# start of TASK INPUT

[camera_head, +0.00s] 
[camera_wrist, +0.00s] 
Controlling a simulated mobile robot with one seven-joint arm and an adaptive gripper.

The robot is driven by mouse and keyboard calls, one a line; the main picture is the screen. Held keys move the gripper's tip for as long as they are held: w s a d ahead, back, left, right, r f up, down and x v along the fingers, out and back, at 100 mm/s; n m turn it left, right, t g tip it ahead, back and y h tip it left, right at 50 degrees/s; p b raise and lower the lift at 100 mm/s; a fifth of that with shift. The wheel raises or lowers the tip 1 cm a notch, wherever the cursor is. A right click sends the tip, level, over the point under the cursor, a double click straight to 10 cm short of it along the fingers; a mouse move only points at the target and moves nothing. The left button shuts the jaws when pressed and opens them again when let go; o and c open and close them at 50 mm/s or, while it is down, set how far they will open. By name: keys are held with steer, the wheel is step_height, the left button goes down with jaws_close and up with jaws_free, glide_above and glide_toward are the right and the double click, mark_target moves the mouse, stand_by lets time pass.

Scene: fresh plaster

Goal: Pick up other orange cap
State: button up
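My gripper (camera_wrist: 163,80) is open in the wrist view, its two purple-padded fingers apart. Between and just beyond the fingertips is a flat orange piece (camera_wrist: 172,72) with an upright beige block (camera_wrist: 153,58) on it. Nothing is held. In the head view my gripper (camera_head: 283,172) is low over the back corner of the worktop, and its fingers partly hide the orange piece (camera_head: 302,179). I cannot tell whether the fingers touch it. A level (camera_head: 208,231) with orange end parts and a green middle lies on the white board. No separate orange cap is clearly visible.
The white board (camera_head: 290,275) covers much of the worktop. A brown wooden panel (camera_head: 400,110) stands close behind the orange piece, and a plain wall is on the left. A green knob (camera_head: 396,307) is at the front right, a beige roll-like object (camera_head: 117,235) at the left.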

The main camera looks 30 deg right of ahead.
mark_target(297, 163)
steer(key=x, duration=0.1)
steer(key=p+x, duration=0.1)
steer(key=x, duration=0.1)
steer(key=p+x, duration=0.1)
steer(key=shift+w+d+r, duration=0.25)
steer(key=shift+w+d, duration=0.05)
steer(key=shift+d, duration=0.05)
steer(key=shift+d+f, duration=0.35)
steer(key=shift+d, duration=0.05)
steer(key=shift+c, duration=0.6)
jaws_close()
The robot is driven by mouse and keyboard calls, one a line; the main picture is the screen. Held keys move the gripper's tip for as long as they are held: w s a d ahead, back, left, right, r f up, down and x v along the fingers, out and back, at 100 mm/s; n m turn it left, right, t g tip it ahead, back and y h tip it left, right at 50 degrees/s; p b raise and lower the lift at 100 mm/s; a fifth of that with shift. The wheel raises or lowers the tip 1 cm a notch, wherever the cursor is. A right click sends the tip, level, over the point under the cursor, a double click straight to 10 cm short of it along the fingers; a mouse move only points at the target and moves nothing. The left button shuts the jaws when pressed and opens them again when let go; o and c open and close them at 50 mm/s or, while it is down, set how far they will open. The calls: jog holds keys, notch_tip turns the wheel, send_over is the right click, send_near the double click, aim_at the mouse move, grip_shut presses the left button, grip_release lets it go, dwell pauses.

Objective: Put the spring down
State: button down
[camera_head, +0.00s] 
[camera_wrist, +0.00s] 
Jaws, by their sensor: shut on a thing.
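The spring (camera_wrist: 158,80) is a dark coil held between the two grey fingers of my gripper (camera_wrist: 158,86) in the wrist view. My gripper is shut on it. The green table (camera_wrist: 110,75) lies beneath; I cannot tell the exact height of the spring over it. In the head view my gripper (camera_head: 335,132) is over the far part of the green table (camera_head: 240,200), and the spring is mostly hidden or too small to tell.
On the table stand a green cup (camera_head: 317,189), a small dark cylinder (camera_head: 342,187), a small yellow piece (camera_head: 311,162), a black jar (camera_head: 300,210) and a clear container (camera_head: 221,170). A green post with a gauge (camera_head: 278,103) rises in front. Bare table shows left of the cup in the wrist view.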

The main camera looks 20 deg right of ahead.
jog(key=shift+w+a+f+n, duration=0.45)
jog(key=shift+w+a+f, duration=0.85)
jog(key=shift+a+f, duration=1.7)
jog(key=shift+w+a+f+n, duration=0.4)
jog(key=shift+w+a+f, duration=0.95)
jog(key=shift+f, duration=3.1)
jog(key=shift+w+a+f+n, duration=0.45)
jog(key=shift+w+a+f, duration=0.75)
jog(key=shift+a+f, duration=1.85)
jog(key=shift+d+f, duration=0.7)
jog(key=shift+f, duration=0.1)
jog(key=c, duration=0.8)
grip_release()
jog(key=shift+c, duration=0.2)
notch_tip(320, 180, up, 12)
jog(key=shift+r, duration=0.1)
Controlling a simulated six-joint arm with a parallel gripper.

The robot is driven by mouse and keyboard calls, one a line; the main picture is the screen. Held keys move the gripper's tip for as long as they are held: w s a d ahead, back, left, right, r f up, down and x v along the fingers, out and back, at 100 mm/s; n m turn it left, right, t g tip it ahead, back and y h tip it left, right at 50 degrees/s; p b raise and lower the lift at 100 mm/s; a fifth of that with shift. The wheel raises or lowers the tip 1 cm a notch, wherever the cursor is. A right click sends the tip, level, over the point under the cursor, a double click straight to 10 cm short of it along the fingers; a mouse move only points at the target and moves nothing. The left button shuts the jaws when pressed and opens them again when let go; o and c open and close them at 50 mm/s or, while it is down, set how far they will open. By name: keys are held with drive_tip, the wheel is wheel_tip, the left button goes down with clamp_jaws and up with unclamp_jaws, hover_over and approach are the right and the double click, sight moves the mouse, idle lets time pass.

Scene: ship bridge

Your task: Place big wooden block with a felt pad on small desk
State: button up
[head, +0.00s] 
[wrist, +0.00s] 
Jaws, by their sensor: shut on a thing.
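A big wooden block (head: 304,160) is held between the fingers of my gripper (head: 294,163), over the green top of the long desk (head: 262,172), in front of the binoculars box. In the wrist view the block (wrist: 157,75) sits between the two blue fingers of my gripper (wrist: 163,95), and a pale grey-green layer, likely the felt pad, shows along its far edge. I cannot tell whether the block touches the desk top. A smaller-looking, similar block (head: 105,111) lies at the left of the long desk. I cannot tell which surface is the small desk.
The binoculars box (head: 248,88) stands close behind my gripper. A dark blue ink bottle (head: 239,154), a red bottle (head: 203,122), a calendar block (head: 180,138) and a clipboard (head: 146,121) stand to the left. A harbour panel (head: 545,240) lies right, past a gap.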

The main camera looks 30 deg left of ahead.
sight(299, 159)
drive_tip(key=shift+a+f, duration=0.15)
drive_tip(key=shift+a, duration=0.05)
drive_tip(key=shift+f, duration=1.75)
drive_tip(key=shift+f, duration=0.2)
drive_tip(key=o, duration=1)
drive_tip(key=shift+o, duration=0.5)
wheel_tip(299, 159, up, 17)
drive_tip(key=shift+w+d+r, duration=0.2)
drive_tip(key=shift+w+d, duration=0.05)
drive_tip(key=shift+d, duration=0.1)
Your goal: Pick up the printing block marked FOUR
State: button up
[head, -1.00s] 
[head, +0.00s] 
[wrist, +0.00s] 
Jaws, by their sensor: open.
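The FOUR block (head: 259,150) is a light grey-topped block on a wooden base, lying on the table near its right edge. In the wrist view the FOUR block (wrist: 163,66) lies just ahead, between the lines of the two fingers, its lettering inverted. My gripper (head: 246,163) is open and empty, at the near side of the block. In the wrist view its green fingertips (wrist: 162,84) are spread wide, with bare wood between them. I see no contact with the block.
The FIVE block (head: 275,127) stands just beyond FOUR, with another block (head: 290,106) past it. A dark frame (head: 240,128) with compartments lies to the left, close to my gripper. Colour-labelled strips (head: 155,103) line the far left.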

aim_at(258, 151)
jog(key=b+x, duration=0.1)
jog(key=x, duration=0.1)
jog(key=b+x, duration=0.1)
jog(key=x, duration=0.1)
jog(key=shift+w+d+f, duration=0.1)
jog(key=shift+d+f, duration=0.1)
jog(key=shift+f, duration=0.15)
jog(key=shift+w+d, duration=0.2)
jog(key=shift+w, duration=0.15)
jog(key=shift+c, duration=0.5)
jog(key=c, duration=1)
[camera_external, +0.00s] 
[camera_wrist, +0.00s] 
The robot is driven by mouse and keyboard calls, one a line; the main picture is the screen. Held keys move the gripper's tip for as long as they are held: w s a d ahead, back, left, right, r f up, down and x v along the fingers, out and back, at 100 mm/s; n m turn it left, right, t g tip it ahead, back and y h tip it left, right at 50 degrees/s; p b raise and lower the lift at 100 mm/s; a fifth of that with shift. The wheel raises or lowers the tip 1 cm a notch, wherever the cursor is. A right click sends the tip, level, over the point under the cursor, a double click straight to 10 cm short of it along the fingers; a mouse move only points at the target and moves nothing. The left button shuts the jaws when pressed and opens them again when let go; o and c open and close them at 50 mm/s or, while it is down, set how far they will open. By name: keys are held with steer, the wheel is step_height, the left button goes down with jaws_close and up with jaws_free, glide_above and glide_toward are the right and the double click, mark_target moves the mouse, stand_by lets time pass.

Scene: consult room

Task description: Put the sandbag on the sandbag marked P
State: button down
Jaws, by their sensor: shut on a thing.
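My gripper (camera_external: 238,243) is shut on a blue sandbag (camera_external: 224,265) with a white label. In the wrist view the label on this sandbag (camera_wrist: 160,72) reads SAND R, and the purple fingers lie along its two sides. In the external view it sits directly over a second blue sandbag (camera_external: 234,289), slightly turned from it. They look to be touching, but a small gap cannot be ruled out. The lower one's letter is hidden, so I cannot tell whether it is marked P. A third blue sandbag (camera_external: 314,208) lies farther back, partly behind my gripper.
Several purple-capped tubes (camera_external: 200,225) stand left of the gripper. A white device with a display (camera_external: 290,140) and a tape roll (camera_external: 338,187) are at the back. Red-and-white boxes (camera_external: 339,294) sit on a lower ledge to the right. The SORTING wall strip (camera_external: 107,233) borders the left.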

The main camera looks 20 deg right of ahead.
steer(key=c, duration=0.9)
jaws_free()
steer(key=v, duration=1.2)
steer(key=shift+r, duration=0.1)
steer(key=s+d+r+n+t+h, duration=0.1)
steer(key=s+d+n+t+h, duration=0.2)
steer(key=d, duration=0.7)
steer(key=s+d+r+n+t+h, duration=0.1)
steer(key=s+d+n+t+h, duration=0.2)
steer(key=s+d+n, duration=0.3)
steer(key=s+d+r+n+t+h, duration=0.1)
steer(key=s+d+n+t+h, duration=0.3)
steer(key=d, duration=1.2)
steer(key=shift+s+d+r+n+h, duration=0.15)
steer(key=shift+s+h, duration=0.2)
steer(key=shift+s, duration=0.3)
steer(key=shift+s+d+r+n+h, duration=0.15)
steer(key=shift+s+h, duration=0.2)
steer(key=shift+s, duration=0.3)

# end of TASK INPUT

▶ **WHAT IS EXPECTED**
Identify and copy all lines with the word "Pick".

▶ **SOLUTION TO THIS TASK**
Goal: Pick up other orange cap
Your goal: Pick up the printing block marked FOUR

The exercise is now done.